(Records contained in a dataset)
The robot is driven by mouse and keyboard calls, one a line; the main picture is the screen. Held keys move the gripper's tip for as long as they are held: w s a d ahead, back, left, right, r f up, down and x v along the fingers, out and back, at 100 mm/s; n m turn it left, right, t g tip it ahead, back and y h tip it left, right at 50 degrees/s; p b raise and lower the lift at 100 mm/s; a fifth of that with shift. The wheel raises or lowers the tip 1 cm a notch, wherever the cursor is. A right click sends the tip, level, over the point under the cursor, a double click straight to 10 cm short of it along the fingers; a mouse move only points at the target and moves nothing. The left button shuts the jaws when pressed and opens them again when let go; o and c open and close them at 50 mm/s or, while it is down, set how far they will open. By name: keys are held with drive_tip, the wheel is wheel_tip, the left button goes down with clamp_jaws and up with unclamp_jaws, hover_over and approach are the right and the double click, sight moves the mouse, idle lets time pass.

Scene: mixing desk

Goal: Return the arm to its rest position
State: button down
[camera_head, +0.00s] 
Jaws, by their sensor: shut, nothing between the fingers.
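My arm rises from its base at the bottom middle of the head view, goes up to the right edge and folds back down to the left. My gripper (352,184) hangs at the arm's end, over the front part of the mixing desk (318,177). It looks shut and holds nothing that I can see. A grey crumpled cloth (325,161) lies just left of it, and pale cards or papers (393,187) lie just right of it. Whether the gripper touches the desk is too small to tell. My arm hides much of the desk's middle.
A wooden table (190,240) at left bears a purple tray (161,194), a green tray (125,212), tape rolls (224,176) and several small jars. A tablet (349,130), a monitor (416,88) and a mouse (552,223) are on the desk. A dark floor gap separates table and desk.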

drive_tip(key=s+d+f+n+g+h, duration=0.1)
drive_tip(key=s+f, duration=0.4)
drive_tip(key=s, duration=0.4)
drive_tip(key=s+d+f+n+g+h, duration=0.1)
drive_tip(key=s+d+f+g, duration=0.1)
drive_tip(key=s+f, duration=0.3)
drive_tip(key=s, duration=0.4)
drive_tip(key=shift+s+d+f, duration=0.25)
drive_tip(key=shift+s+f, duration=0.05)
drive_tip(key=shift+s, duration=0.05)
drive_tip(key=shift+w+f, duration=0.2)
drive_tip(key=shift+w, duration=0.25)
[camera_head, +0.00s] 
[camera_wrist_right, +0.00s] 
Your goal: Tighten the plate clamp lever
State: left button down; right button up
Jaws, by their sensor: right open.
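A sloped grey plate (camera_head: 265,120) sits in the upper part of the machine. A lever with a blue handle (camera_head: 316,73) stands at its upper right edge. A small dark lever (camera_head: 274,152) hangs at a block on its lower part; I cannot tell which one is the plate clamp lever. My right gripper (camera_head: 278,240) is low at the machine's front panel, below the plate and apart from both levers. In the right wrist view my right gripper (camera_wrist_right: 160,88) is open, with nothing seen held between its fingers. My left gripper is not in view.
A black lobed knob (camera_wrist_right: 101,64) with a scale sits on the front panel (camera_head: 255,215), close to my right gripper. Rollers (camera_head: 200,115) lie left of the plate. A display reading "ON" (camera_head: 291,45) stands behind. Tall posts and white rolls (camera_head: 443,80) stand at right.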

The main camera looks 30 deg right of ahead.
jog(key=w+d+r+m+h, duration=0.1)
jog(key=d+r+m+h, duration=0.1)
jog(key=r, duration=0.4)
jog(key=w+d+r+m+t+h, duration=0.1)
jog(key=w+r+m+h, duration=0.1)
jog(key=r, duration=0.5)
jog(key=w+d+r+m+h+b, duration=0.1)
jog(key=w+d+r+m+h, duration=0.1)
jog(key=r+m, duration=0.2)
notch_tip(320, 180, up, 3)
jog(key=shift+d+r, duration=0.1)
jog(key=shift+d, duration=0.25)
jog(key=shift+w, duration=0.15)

WRITTEN EXERCISE
Extract all the material, leaving every line as it is.

OUTPUT FOR THIS EXERCISE
The robot is driven by mouse and keyboard calls, one a line; the main picture is the screen. Held keys move the gripper's tip for as long as they are held: w s a d ahead, back, left, right, r f up, down and x v along the fingers, out and back, at 100 mm/s; n m turn it left, right, t g tip it ahead, back and y h tip it left, right at 50 degrees/s; p b raise and lower the lift at 100 mm/s; a fifth of that with shift. The wheel raises or lowers the tip 1 cm a notch, wherever the cursor is. A right click sends the tip, level, over the point under the cursor, a double click straight to 10 cm short of it along the fingers; a mouse move only points at the target and moves nothing. The left button shuts the jaws when pressed and opens them again when let go; o and c open and close them at 50 mm/s or, while it is down, set how far they will open. By name: keys are held with drive_tip, the wheel is wheel_tip, the left button goes down with clamp_jaws and up with unclamp_jaws, hover_over and approach are the right and the double click, sight moves the mouse, idle lets time pass.

Scene: mixing desk

Goal: Return the arm to its rest position
State: button down
[camera_head, +0.00s] 
Jaws, by their sensor: shut, nothing between the fingers.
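My arm rises from its base at the bottom middle of the head view, goes up to the right edge and folds back down to the left. My gripper (352,184) hangs at the arm's end, over the front part of the mixing desk (318,177). It looks shut and holds nothing that I can see. A grey crumpled cloth (325,161) lies just left of it, and pale cards or papers (393,187) lie just right of it. Whether the gripper touches the desk is too small to tell. My arm hides much of the desk's middle.
A wooden table (190,240) at left bears a purple tray (161,194), a green tray (125,212), tape rolls (224,176) and several small jars. A tablet (349,130), a monitor (416,88) and a mouse (552,223) are on the desk. A dark floor gap separates table and desk.

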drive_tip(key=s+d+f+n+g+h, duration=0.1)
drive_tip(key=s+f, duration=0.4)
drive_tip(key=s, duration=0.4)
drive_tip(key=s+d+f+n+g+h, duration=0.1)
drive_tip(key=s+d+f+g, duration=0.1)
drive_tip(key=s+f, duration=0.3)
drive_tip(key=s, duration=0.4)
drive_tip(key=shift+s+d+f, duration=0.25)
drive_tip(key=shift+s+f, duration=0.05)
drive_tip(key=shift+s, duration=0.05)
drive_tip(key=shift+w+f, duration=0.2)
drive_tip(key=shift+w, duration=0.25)
[camera_head, +0.00s] 
[camera_wrist_right, +0.00s] 
Your goal: Tighten the plate clamp lever
State: left button down; right button up
Jaws, by their sensor: right open.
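A sloped grey plate (camera_head: 265,120) sits in the upper part of the machine. A lever with a blue handle (camera_head: 316,73) stands at its upper right edge. A small dark lever (camera_head: 274,152) hangs at a block on its lower part; I cannot tell which one is the plate clamp lever. My right gripper (camera_head: 278,240) is low at the machine's front panel, below the plate and apart from both levers. In the right wrist view my right gripper (camera_wrist_right: 160,88) is open, with nothing seen held between its fingers. My left gripper is not in view.
A black lobed knob (camera_wrist_right: 101,64) with a scale sits on the front panel (camera_head: 255,215), close to my right gripper. Rollers (camera_head: 200,115) lie left of the plate. A display reading "ON" (camera_head: 291,45) stands behind. Tall posts and white rolls (camera_head: 443,80) stand at right.

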The main camera looks 30 deg right of ahead.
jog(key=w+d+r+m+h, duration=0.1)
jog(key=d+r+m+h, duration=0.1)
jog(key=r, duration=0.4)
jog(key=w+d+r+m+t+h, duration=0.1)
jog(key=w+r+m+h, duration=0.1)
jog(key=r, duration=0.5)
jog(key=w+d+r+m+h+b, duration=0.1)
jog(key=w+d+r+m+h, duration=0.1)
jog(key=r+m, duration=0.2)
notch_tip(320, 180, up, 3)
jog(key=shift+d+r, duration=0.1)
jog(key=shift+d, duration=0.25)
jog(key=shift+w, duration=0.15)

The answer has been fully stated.